**Exercise:**
Check every line of the entries for "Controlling", and copy the lines that hold it.
------------------------
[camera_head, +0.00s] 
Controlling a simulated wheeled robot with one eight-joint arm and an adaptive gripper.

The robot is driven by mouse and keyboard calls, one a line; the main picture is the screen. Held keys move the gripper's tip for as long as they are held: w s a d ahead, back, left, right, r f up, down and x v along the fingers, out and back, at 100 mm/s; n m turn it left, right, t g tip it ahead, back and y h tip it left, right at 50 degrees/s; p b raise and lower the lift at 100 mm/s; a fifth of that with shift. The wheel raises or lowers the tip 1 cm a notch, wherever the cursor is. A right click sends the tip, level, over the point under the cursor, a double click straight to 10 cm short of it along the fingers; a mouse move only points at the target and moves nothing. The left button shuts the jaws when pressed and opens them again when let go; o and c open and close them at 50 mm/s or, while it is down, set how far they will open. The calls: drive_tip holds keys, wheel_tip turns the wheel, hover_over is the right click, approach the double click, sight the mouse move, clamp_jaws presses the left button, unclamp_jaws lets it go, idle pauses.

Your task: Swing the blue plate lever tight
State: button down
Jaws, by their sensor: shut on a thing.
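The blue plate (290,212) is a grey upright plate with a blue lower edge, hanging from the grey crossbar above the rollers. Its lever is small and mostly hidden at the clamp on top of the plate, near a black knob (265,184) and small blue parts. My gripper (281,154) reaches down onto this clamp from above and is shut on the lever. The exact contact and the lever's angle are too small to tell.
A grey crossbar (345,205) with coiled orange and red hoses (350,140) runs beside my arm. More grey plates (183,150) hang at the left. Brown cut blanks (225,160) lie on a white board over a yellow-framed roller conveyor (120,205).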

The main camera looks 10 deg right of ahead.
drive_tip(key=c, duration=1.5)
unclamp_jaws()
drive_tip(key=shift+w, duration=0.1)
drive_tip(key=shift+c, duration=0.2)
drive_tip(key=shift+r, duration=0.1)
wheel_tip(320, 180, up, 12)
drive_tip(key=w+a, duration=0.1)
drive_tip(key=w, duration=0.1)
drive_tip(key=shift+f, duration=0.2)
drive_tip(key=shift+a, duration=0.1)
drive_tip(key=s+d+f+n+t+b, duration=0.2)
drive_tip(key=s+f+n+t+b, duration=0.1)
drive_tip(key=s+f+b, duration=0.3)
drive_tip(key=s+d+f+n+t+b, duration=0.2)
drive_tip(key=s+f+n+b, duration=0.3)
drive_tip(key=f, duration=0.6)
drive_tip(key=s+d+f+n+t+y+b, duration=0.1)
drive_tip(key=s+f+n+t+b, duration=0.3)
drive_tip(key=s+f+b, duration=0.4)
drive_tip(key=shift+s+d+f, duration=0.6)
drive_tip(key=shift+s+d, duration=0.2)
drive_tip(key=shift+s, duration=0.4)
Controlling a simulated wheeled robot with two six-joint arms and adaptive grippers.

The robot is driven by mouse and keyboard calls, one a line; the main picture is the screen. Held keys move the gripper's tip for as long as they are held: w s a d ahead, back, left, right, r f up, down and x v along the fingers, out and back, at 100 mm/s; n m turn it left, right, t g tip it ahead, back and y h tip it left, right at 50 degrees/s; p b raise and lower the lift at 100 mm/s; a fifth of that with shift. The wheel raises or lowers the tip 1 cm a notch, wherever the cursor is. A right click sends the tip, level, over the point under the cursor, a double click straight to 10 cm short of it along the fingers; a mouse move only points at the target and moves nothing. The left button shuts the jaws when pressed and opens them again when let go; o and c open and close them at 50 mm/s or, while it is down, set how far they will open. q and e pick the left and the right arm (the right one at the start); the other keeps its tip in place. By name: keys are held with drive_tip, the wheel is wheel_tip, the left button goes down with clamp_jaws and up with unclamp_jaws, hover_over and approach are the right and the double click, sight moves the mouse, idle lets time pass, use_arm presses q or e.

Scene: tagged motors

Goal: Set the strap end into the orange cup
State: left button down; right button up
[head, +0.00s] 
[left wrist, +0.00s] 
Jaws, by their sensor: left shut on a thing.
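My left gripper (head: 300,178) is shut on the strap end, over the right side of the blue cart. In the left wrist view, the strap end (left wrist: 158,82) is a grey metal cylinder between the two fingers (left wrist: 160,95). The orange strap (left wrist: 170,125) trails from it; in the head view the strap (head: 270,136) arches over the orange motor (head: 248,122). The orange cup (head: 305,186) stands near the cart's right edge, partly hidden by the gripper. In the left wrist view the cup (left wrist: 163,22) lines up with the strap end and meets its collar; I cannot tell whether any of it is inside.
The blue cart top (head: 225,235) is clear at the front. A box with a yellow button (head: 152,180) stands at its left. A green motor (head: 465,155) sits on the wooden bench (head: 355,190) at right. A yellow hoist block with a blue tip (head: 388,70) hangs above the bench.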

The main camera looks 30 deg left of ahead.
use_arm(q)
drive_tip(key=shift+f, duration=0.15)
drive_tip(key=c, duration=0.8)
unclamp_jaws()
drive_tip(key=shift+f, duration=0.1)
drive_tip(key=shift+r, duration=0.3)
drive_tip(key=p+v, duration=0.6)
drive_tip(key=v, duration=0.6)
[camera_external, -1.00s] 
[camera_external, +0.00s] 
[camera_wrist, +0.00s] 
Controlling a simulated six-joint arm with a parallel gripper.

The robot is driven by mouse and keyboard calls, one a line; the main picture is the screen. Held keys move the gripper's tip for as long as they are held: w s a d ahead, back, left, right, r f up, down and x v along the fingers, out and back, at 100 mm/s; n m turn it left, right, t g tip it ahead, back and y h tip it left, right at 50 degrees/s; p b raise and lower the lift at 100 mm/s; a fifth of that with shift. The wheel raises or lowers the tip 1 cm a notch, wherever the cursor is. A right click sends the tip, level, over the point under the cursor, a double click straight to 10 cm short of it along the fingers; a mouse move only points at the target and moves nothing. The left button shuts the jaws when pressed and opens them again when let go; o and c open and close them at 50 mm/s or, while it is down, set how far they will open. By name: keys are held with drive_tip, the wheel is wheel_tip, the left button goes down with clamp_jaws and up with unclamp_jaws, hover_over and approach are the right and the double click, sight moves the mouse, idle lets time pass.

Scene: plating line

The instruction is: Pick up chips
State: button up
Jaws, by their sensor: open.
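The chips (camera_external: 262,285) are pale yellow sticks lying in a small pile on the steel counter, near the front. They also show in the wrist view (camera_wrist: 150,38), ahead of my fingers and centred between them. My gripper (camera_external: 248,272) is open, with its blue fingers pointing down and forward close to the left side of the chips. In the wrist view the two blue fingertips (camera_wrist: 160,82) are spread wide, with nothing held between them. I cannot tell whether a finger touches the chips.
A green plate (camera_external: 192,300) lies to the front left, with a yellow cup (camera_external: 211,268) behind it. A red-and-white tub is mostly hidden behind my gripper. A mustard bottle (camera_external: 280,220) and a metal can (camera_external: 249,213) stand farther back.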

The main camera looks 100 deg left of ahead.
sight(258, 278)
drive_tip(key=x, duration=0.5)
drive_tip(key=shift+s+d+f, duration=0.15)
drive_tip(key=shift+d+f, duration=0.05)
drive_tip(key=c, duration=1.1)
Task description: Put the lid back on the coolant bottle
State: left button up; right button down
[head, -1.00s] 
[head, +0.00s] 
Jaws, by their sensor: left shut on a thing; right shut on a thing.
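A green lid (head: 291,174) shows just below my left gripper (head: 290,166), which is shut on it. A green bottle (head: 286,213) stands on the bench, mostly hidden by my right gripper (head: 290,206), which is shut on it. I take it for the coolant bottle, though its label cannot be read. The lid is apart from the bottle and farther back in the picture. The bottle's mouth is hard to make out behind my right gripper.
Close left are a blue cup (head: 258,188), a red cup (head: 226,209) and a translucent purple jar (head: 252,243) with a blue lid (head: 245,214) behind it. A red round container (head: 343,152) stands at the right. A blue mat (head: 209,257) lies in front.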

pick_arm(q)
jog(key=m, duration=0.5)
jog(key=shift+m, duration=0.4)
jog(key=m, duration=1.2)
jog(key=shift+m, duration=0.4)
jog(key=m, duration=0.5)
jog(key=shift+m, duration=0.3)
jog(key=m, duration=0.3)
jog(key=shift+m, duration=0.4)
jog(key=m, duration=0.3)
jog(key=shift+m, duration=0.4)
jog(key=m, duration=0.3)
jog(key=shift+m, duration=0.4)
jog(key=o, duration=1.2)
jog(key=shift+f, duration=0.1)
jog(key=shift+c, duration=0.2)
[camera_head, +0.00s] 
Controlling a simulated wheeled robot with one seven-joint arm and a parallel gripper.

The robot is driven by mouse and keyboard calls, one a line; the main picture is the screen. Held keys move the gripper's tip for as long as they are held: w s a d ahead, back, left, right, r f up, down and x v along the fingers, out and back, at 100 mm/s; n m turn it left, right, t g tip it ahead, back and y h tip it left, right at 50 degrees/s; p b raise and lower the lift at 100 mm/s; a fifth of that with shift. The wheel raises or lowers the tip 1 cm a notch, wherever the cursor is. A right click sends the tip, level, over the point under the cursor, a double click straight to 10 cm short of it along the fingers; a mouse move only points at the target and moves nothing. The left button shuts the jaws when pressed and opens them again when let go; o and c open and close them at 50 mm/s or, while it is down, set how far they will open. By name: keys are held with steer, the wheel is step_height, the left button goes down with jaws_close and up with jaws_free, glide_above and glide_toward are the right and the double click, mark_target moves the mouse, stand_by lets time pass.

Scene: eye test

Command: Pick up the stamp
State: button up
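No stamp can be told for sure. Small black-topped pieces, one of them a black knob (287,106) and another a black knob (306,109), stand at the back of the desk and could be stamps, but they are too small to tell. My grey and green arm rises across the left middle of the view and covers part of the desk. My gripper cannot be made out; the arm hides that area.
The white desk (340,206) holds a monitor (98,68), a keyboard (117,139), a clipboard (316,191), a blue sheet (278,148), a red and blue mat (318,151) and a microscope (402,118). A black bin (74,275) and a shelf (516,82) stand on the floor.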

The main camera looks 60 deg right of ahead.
------------------------
**Solution to this problem:**
Controlling a simulated wheeled robot with one eight-joint arm and an adaptive gripper.
Controlling a simulated wheeled robot with two six-joint arms and adaptive grippers.
Controlling a simulated six-joint arm with a parallel gripper.
Controlling a simulated wheeled robot with one seven-joint arm and a parallel gripper.

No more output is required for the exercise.